## [Robot episode records]

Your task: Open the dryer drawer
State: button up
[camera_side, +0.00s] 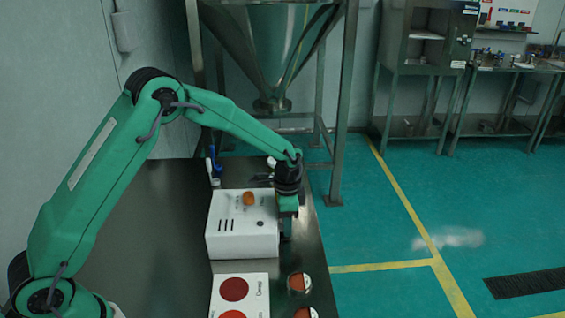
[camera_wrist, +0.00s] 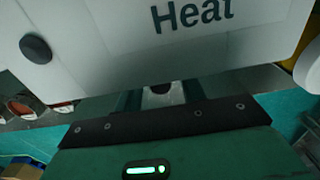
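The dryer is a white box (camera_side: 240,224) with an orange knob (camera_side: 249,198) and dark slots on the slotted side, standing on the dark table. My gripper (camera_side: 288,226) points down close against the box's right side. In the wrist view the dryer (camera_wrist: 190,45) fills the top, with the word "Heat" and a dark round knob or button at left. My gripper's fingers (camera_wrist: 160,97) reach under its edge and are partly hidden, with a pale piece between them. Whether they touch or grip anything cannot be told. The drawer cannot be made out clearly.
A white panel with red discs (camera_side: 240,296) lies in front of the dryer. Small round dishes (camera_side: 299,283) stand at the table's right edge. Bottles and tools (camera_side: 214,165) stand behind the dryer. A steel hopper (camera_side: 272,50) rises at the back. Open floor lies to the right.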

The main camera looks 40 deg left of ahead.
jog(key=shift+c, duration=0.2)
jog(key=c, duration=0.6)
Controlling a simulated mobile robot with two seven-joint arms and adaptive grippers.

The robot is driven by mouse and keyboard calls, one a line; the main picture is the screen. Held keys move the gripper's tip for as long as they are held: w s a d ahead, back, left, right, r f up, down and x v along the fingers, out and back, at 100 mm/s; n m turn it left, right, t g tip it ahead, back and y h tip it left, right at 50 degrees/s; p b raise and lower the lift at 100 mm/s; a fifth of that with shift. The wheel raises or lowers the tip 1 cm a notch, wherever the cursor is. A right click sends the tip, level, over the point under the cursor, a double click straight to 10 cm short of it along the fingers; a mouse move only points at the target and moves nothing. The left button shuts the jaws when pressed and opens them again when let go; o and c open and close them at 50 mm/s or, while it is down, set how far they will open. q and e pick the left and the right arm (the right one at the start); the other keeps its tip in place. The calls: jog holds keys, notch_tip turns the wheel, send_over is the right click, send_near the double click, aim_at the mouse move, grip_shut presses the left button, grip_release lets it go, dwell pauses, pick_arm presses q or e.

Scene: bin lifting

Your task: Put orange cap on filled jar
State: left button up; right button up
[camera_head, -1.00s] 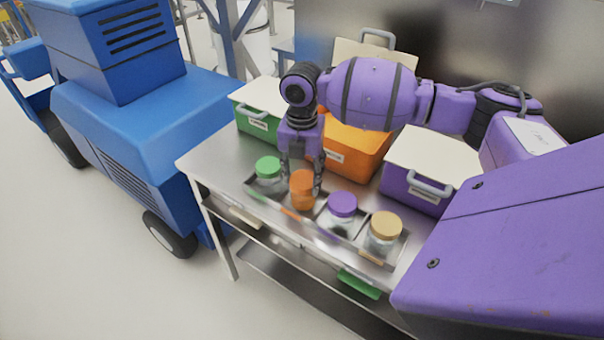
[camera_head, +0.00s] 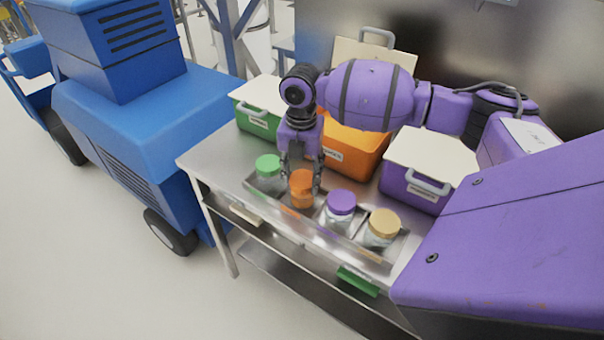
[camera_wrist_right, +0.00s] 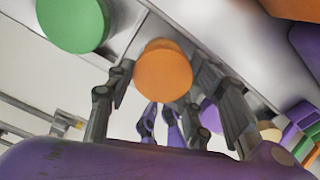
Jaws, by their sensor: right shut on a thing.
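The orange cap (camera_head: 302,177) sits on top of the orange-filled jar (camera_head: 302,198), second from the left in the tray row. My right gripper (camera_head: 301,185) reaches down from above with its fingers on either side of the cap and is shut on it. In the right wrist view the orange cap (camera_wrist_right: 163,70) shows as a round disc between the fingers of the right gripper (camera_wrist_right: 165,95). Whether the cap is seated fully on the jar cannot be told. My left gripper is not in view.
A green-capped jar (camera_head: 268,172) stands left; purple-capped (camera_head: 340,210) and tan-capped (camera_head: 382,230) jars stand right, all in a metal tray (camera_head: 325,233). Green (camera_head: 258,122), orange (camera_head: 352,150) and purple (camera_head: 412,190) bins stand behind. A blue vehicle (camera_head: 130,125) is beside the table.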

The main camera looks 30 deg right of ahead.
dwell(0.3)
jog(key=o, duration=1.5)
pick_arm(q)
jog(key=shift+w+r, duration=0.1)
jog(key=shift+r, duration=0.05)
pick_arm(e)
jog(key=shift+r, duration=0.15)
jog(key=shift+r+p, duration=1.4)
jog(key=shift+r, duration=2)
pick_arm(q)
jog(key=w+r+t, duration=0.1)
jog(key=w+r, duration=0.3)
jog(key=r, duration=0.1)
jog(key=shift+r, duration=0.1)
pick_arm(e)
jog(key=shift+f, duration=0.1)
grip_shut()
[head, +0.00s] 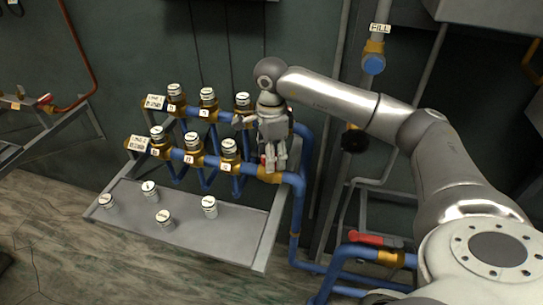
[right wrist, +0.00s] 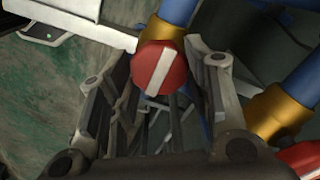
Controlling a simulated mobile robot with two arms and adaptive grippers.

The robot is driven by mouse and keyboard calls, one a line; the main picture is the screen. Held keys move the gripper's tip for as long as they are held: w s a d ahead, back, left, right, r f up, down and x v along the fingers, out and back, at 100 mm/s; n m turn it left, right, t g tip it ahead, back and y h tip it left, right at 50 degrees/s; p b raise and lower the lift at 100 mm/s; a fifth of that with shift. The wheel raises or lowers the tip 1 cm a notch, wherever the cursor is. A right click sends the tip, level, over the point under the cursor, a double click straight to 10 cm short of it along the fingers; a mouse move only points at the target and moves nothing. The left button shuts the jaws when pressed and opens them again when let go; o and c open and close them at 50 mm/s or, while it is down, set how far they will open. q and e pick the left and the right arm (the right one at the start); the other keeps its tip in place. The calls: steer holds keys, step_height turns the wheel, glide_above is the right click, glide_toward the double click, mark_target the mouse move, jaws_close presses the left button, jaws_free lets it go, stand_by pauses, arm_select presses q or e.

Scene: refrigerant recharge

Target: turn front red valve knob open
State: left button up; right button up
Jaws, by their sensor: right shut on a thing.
---
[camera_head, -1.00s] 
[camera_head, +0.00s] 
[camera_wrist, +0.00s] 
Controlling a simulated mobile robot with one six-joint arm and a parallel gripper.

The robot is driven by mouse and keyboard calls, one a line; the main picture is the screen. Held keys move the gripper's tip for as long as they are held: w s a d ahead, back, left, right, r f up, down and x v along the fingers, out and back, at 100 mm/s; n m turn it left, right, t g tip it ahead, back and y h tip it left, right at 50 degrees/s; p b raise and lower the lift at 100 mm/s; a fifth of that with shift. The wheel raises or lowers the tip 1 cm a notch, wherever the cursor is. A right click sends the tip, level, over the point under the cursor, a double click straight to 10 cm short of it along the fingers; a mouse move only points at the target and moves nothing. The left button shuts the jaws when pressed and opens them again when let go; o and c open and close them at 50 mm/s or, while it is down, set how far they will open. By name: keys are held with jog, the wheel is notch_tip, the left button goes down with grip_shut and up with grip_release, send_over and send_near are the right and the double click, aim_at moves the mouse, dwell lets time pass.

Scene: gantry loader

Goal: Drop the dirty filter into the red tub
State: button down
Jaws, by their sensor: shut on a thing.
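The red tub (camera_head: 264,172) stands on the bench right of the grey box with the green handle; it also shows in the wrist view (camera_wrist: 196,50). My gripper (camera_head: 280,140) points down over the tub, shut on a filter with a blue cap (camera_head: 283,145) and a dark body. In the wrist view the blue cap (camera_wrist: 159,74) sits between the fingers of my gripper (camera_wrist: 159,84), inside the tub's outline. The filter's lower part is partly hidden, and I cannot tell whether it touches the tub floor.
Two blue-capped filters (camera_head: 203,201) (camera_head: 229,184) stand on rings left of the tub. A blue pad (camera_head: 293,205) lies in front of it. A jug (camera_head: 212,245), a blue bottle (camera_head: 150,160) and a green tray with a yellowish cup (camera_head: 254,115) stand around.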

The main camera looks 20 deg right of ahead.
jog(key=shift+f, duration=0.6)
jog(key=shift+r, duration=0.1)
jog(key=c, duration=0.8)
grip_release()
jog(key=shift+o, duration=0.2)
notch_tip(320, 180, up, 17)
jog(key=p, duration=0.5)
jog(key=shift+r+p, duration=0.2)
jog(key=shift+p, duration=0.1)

## [SHORT PROBLEM]
Return only the count of lines in the records that hold the word "State".

## [REPLY]
4